Request — Every line from the one holding "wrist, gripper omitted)" through the one holding "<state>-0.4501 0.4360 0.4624" should be returned exactly, both included; the pictures should not.

Extracted material —
========

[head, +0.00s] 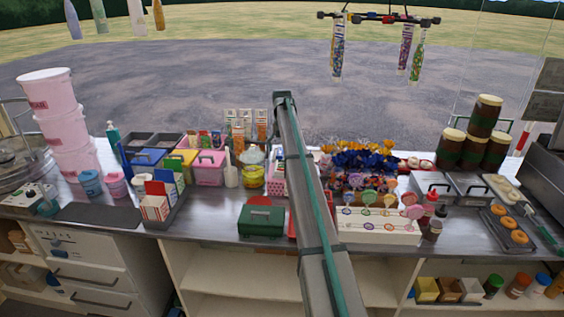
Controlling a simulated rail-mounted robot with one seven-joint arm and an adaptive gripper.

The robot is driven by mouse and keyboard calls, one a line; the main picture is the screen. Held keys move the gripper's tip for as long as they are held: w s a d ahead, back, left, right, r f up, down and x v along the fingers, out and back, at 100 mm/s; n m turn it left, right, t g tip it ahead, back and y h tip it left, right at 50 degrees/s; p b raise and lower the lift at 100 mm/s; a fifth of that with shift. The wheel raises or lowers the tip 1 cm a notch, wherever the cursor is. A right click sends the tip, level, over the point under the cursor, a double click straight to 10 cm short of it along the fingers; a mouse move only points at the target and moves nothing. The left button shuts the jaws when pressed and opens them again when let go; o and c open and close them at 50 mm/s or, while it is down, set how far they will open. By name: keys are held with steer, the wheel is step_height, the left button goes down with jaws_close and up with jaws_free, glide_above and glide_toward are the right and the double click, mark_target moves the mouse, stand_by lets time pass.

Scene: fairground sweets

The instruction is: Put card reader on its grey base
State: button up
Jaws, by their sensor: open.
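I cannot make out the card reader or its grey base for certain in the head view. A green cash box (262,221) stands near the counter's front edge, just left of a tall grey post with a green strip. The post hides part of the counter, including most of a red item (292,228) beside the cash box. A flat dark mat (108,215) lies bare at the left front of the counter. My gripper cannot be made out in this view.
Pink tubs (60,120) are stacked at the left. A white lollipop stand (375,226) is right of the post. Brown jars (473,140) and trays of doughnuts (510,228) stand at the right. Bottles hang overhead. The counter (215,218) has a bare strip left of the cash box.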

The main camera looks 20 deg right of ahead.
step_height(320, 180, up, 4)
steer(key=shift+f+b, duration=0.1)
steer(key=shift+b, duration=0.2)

========

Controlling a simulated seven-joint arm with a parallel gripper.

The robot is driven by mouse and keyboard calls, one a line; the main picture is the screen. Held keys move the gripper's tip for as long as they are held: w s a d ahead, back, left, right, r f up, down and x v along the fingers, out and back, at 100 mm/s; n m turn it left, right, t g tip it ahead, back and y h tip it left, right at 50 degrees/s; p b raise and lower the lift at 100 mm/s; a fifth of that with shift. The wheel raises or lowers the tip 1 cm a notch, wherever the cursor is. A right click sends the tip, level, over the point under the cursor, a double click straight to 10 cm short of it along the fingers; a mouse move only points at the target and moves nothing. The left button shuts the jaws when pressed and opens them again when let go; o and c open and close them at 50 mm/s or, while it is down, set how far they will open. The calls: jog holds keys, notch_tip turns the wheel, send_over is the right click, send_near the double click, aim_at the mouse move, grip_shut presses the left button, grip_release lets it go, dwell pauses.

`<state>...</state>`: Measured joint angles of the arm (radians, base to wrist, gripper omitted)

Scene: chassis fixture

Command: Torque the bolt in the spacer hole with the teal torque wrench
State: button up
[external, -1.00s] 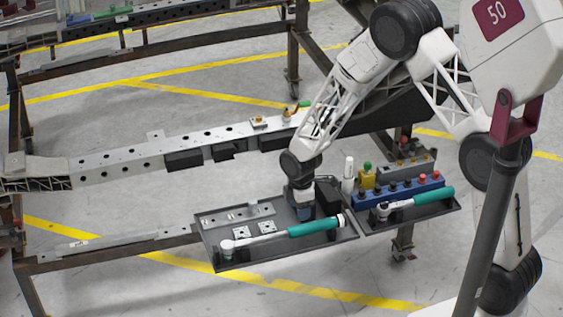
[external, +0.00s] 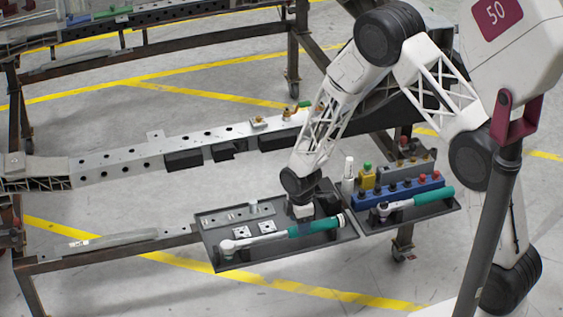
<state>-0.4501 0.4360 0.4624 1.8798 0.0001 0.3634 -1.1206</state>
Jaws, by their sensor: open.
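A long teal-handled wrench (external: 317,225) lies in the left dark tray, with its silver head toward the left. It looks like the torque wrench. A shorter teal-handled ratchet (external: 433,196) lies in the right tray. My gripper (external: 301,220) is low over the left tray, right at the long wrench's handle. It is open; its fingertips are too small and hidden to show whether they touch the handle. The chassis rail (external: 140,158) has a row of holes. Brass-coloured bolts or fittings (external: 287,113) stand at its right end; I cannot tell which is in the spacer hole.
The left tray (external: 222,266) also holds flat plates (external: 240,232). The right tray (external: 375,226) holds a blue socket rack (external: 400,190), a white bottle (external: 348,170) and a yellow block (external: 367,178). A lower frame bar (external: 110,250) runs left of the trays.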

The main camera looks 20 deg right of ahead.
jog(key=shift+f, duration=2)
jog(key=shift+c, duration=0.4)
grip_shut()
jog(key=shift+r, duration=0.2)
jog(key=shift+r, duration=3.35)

========

Response —
`<state>...</state>`: Measured joint angles of the arm (radians, base to wrist, gripper omitted)

Scene: chassis fixture

Command: Torque the bolt in the spacer hole with the teal torque wrench
State: button up
[external, -1.00s] 
[external, +0.00s] 
<state>-0.4501 0.4360 0.4624 1.8798 0.0001 0.3634 -1.1206</state>

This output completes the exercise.